Bol düşman varsa, yapay zeka yok

Bunu çoğu oyunda görmüşüzdür. Eğer bir aksiyon oyunu oynuyorsanız ve yapımcılar yapay zekâ üzerinde yeterince çalışmamışsa, her taraftan düşman gelir. Demoya başladığınızda da bunu fark edeceksiniz. Tabii ki en düşük seviyede oyuna başladığınız hesaba katmanız lazım. Eğer ki, demoyu 2 defa bitirip (Normalden başlayıp) “Hard Boiled” seviyesinde oynarsanız, hem bol düşman hem de zeki düşmanlar göreceksiniz. Saldırı konusunda pek bir plan yaptıkları söylenemez. Fakat savunma konusunda çok iyiler.
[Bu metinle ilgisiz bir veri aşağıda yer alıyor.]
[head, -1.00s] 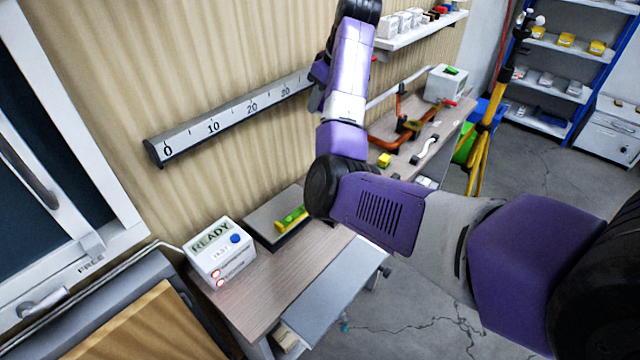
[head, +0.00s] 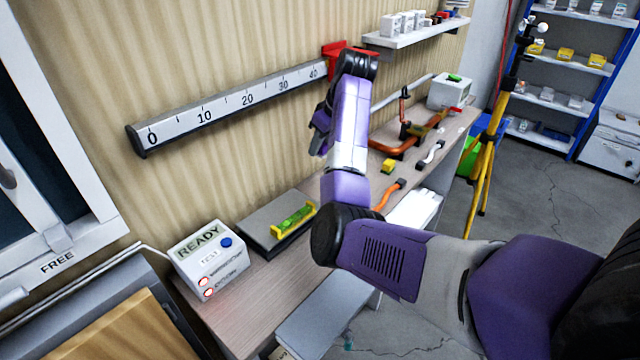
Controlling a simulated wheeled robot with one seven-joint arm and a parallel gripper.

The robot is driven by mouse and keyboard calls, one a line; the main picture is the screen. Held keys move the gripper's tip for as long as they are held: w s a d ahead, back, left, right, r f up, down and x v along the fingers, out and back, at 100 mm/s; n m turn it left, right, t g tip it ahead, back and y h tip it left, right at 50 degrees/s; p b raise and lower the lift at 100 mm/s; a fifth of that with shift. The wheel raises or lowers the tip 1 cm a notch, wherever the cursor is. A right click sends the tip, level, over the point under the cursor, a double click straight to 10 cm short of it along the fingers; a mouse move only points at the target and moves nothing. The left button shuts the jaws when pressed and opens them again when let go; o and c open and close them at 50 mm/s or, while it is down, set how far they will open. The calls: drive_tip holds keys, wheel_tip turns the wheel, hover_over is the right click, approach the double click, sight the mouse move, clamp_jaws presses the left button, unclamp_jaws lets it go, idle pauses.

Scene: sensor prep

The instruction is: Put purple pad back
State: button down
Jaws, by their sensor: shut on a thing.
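My purple and grey arm reaches over the workbench (head: 262,300) and rises to a dark joint near the wall rail. My gripper (head: 319,138) is at the arm's far end, seen partly behind the upright arm link, in front of the wall and above the bench. It is shut on a thing, but the fingertips and what they hold are mostly hidden. I cannot make out the purple pad separately from my purple arm.
A numbered rail (head: 225,104) with a red block (head: 338,58) runs along the wall. On the bench are a READY box (head: 208,262), a grey plate (head: 262,222) with a yellow-green level (head: 295,219), orange clamps (head: 395,148) and a yellow block (head: 388,167). A yellow tripod (head: 487,150) stands right.

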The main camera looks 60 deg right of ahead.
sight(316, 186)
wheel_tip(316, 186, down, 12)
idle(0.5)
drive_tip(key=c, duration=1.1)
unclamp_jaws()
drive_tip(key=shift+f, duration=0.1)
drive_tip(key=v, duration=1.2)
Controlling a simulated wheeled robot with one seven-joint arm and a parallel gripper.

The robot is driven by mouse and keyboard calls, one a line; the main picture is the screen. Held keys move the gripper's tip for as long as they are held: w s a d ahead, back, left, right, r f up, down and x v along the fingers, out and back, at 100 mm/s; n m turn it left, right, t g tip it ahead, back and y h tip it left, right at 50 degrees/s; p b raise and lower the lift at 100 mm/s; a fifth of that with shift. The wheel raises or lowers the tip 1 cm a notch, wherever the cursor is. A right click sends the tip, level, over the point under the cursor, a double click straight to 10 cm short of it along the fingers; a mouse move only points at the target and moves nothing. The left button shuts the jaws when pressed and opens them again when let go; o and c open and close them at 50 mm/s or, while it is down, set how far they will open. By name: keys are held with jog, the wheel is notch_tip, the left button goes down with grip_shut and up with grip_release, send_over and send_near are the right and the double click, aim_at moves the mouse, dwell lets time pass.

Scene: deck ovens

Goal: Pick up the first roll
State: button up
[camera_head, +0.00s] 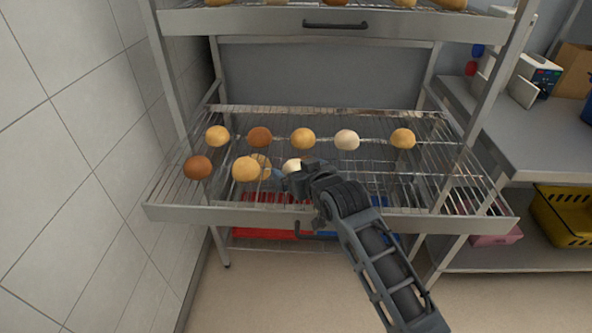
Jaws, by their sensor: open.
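Several round rolls lie on a pulled-out wire rack shelf (440,192). The back row holds a golden roll (217,136), a brown roll (260,137), another golden roll (303,138), a pale roll (347,139) and a golden-orange roll (403,138). In front are a dark brown roll (197,167) at the left, a golden roll (245,169) and a pale roll (292,166), partly hidden by my gripper. Another tan roll (264,163) shows behind the golden one. My gripper (291,182) is open above the front of the shelf, beside the pale roll. I cannot tell whether they touch.
An upper shelf (290,22) with a dark handle and more rolls overhangs the back. A tiled wall (70,150) stands close at the left. Rack posts flank the shelf. A steel counter (540,140) and a yellow crate (565,215) are at the right.

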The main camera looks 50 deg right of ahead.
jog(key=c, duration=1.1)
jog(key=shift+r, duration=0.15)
Size ateş mesafesine gelene kadar hiç yerlerinde durmuyorlar ve çoğunlukla zamanı yavaşlatmak durumunda kalıyoruz. “Tequlia Time” adı verilen bu özelliği kullandığımızda sol üstteki bar azalıyor ve sonunda bitiyor. Tekrar kullanabilmek için biraz beklemek durumunda kaldığımızın özelliğin yararlarını pek anlatmama gerek yok sanırım.

Oyunun Xbox 360 versiyonunun çoktan boy gösterdiğini düşünürsek Stranglehold hakkında mutlaka bilginiz vardır. Katıksız aksiyona doymak için biz PC sahiplerinin yapması gereken tek şey 21 Eylül’ü beklemek.